Mortar has joined Datadog, the leading SaaS-based monitoring service for cloud applications. Read more about what this means here.

Storing Data to SQL Databases

If you have a database with a JDBC driver, you can store data into it using Mortar. Example RDBMSs that support JDBC include PostgreSQL, MySQL, MSSQL Server, Oracle, Greenplum, and more.

Database Store Statement

Microsoft SQL Server

If you are using SQL Server as your JDBC Platform, use the following template STORE statement:

%default DATABASE_HOST 'dbIdentifier.XXXXXXXXXXX.your-time-zone.rds.amazonaws.com:<port number>';
%default DATABASE_NAME 'MY_DATABASE';
%default DATABASE_USER 'MY_USER';
%default DATABASE_PASS 'MY_PASS';
%default DATABASE_DRIVER 'com.microsoft.sqlserver.jdbc.SQLServerDriver';
%default DATABASE_TYPE 'sqlserver';

STORE my_result INTO 'hdfs:///unused-ignore' 
USING org.apache.pig.piggybank.storage.DBStorage('$DATABASE_DRIVER',
   'jdbc:$DATABASE_TYPE://$DATABASE_HOST', 
   '$DATABASE_USER', 
   '$DATABASE_PASS', 
   'USE $DATABASE_NAME INSERT INTO my_table(my_col_1,my_col_2,my_col_3) VALUES (?,?,?)');

General JDBC

To store data into any other JDBC complient database, use the following template STORE statement:

%default DATABASE_HOST 'ec2-XX-XXX-XXX.compute-1.amazonaws.com';
%default DATABASE_NAME 'MY_DATABASE';
%default DATABASE_USER 'MY_USER';
%default DATABASE_PASS 'MY_PASS';
%default DATABASE_DRIVER 'org.postgresql.Driver';
%default DATABASE_TYPE 'postgresql';

STORE my_result INTO 'hdfs:///unused-ignore' 
USING org.apache.pig.piggybank.storage.DBStorage('$DATABASE_DRIVER',
   'jdbc:$DATABASE_TYPE://$DATABASE_HOST/$DATABASE_NAME', 
   '$DATABASE_USER', 
   '$DATABASE_PASS', 
   'INSERT INTO my_table(my_col_1,my_col_2,my_col_3) VALUES (?,?,?)');

You'll need to edit the %default parameters to connect to your specific database. Additionally, DATABASE_DRIVER and DATABASE_TYPE need to specify the JDBC driver name and database vendor. The example above illustrates usage of a Postgres database driver. See the table below for possible values or consult your vendor's JDBC driver documentation. Finally, change the INSERT statement to reflect your target database table and columns. Make sure that the number of fields in the alias you store corresponds to the number of fields in your insert statement.

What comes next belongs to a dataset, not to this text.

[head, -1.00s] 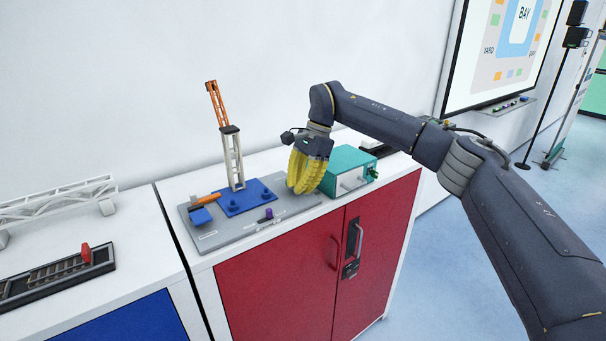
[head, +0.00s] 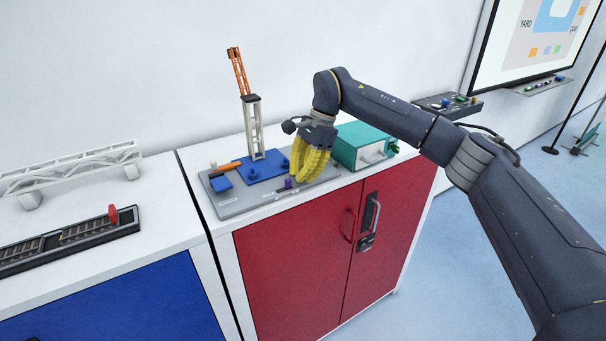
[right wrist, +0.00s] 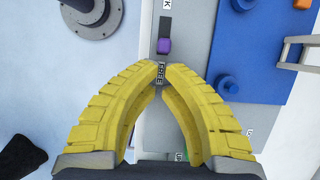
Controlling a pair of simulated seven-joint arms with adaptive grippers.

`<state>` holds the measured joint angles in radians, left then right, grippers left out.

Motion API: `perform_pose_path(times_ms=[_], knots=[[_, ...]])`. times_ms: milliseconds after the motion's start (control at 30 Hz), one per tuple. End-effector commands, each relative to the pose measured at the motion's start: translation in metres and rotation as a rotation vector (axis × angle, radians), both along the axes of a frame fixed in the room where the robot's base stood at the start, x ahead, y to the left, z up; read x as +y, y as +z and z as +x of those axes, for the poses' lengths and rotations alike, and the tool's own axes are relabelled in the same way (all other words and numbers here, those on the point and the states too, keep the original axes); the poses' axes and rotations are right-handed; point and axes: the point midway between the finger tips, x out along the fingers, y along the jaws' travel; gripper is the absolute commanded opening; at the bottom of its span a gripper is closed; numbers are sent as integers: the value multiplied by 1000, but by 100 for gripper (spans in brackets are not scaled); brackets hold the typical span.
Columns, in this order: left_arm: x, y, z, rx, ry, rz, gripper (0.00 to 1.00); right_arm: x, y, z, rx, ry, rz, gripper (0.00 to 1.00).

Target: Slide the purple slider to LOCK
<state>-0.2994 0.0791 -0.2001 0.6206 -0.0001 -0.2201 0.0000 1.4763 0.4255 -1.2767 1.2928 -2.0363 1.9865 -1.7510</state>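The purple slider (head: 288,183) sits on the grey board (head: 235,208) near its front edge. In the right wrist view the purple slider (right wrist: 163,46) is at the end of its dark track nearest the FREE label (right wrist: 160,73). A label ending in K (right wrist: 168,4) shows beyond the track's other end. My right gripper (head: 298,181) points down beside the slider. In the right wrist view its yellow fingertips (right wrist: 161,72) are nearly together over the FREE label, just short of the slider, with nothing held. My left gripper is not in view.
A crane tower (head: 254,130) stands on a blue plate (head: 270,172) behind the slider. A teal box (head: 362,146) is right of my gripper. A blue block (head: 221,183) lies at the board's left. The white gantry (head: 80,168) stands on the left cabinet.

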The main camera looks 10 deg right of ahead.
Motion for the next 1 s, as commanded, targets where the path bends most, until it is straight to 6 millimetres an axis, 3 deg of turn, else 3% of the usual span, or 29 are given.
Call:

Also, you'll need to ensure that the table exists before running the insert.

To connect directly to your database server from Mortar there are a few additional details you should know.

  • Your database server must be running in EC2
  • If you have trouble connecting to your server, you may need to email support@mortardata.com so that we can unfirewall that port on your account's Mortar clusters.

JDBC Dependencies

Connecting to a JDBC database requires a driver specific to each RDBMS vender or project. This typically is found in a Java jar file. Due to licensing restrictions, some JDBC drivers can not be distributed by Mortar. However, in many cases these drivers can be freely downloaded from the internet and supplied with your Mortar Project by placing the necessary jar in your project's lib/ directory. The table below describing several common database engines notes whether or not you must supply a JDBC driver with your project.

Common JDBC Platforms

Platform Driver Name Example JDBC Conn String Required Driver
PostgreSQL org.postgresql.Driver jdbc:postgresql://$dbhost/$dbname No
MySQL com.mysql.jdbc.Driver jdbc:mysql://$dbhost/$dbname Yes
MSSQL Server com.microsoft.sqlserver.jdbc.SQLServerDriver jdbc:mysql://$dbhost:$port Yes
Greenplum org.postgresql.Driver jdbc:postgresql://$dbhost/$dbname No

Note about downloading the Microsoft SQL Server driver: You will need to download one of the .tar files. Once expanded, in the enu folder you will find the jar files. Select the jar file which suits your SQL query tool and copy it to your project's lib/ directory.

Transactions

The underlying store function, DBStorage, does insertions within a transaction. It will send batches of 100 rows at a time to the database, but will only commit the transaction when the Hadoop task finishes successfully. This guarantees that you will not see duplicate rows inserted.

Note that there is one transaction per Map or Reduce task, not per MapReduce job. So if the MapReduce Job fails, there may be partial data stored in the target database table from tasks that succeeded.

Controlling Database Load

One thing to be careful about is load on your PostgreSQL database. Each Map or Reduce task will open a connection to the database. With large amounts of data (and hence number of tasks), this can cause significant load on your database.

To limit the number of open connections, you can trigger a reduce phase before running the STORE statement and specify the number of reducers that run. Code for that would look something like:

-- maximum number of database connections to allow
%default MAX_NUM_DATABASE_CONNECTIONS 20;

-- trigger a reduce phase with a specified number 
-- of reducers to write to the database
my_input_data = ...;
throttle_group_by = GROUP my_input_data 
                      BY some_field_with_high_cardinality 
                PARALLEL $MAX_NUM_DATABASE_CONNECTIONS;
throttle_result = FOREACH throttle_group_by GENERATE FLATTEN(my_input_data);

-- store the data out with DBStorage as above
STORE throttle_result INTO ...;